• Exercise aim:
Select the lines that contain "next" and copy each of them.

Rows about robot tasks
- - - - -

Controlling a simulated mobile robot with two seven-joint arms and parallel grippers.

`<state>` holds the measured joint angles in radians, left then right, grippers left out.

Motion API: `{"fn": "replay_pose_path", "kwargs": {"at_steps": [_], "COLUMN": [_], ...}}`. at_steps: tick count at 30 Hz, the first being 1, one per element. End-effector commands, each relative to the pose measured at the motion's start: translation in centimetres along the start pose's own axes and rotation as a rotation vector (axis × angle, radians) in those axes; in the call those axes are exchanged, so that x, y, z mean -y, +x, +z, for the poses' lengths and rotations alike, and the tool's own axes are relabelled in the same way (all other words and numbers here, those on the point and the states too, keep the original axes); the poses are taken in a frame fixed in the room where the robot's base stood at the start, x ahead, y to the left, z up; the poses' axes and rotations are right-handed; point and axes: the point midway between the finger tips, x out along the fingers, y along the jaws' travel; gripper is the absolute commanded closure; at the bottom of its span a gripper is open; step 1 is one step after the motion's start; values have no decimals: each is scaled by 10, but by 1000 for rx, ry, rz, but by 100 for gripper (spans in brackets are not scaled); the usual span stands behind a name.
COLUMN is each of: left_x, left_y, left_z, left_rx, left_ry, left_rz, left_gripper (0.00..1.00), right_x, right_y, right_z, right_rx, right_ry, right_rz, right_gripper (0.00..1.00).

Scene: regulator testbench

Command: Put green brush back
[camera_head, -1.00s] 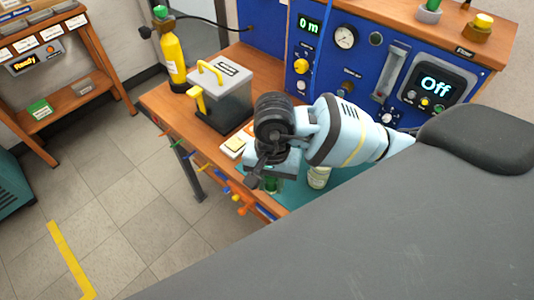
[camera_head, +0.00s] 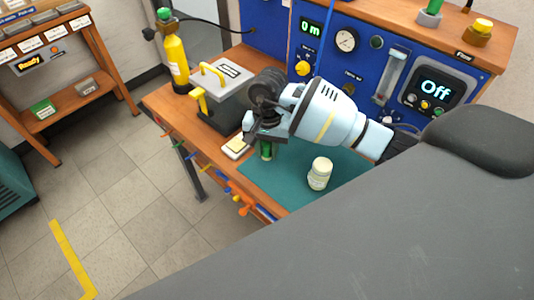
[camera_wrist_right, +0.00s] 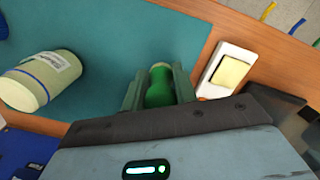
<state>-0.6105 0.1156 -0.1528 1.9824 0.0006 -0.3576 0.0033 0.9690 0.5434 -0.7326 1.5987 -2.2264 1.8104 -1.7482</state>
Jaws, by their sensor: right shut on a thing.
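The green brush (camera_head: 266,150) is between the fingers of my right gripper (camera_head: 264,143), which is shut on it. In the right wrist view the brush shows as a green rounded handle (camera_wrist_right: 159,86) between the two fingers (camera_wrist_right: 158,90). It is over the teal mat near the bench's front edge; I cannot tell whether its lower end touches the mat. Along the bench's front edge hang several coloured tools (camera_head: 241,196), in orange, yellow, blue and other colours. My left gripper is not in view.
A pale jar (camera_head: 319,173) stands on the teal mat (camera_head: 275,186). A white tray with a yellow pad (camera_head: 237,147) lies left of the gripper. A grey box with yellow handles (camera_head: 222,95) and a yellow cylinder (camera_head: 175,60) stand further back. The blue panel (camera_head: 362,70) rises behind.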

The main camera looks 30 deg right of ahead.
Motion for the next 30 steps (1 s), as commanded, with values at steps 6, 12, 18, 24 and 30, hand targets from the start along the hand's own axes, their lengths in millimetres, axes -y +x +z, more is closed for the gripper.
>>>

- - - - -

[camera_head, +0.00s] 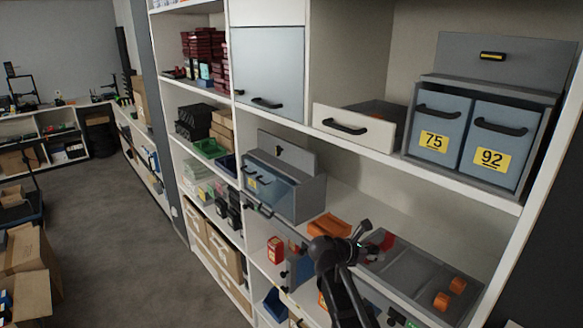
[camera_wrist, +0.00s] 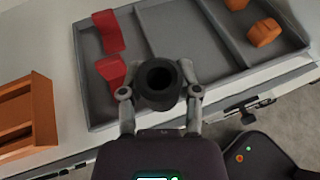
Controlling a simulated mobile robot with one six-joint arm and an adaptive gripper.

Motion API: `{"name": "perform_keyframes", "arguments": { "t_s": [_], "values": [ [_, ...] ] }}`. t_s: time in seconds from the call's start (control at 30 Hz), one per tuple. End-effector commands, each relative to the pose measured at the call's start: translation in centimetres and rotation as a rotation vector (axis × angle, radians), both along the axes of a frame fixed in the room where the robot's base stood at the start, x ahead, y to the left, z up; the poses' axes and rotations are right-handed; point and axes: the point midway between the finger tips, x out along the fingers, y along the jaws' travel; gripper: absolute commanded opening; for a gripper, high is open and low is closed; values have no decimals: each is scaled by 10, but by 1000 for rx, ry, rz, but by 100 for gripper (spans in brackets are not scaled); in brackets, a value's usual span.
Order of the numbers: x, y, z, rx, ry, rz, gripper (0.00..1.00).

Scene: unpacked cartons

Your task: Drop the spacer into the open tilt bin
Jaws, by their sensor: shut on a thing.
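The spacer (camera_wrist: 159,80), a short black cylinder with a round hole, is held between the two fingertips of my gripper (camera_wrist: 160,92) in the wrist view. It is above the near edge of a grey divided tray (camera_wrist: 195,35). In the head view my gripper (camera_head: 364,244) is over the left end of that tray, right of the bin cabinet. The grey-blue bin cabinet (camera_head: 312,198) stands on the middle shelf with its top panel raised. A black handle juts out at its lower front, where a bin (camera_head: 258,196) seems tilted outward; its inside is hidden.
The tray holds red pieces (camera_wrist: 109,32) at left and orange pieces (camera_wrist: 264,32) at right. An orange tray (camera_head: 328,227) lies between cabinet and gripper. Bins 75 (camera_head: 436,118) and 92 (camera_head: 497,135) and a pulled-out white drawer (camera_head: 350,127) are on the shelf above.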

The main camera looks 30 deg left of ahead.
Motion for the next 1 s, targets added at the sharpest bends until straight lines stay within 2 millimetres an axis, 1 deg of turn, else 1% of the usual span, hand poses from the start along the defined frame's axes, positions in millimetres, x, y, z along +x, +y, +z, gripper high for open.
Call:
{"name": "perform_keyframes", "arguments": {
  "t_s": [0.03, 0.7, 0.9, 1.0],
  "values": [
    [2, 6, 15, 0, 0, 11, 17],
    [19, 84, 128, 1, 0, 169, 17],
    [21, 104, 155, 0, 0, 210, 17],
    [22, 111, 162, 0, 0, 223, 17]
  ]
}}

- - - - -

• Answer for the task:
Motion for the next 30 steps (1 s), as commanded, with values at steps 6, 12, 18, 24 and 30, hand targets from the start along the hand's own axes, their lengths in millimetres, axes -y +x +z, more is closed for the gripper.
Motion for the next 1 s, targets added at the sharpest bends until straight lines stay within 2 millimetres an axis, 1 deg of turn, else 1% of the usual span, hand poses from the start along the defined frame's axes, positions in millimetres, x, y, z along +x, +y, +z, gripper high for open.

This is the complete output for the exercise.